The benefits are very interesting, because for a minimum of five years taxes will only be applied on 30% of income (this can mean a tax rate of around 10% on gross income). And the tax relief can be even more significant, with the application for a longer period or a broader exemption under certain specific conditions, such as the purchase of a house or moving tax residence to certain regions in the Southern Italy.

Among the many technicalities that need to be studied, are there any points of attention that you would like to highlight for us?

The most significant (also because it is relatively new) concerns the return of seconded workers: in this case, the benefits only apply if the employee signs a new employment contract with his Italian employer with a different and higher role than the one held and maintained during the secondment abroad.

For us, the pool of “Italians abroad” has become very interesting… Are companies aware of these incentives?
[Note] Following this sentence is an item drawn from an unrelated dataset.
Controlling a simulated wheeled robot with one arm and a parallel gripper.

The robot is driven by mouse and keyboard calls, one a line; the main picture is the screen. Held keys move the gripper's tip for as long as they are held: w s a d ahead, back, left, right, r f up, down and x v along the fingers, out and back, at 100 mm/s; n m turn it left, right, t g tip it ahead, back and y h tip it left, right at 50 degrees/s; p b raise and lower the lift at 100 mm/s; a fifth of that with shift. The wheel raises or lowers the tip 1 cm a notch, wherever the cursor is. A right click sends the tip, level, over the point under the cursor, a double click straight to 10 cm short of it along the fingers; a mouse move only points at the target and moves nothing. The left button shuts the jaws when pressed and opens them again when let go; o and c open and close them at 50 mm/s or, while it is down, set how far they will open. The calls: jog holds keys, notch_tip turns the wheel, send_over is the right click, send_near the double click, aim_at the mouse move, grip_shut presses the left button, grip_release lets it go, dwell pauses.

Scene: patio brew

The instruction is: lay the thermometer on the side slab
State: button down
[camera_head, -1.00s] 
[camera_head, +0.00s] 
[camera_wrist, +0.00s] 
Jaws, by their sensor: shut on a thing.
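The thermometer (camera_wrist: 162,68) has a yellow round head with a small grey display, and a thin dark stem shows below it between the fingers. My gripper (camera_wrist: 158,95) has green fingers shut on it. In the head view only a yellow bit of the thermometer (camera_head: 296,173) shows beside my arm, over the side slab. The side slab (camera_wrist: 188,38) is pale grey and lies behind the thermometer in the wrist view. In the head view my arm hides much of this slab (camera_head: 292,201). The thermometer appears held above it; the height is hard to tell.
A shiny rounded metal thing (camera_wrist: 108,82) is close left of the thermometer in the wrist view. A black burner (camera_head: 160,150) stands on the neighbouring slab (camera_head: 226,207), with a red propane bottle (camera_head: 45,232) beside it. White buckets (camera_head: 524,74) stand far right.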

We recently found an Italian manager in Germany and – when hiring him – the company seemed surprised about the tax advantages…

Our clients are usually well informed on this matter, because they have good experience with global mobility. But you are right: it is not such widespread knowledge among those who do not manage the global mobility of their personnel on a daily basis.

Another aspect reported to us by the managers we meet is the increasing preference of multinational groups for hiring directly abroad. They almost always seem unconvinced by this ‘one-way ticket’. What do you think?

In our experience, too, Italians who have worked entirely in Italy, including also social security aspects, are very hesitant about such foreign contracts proposed by companies. Obviously, those who have decided independently to build a career abroad are in a completely different situation: for example, many Italians have been living for years in foreign Countries such as China.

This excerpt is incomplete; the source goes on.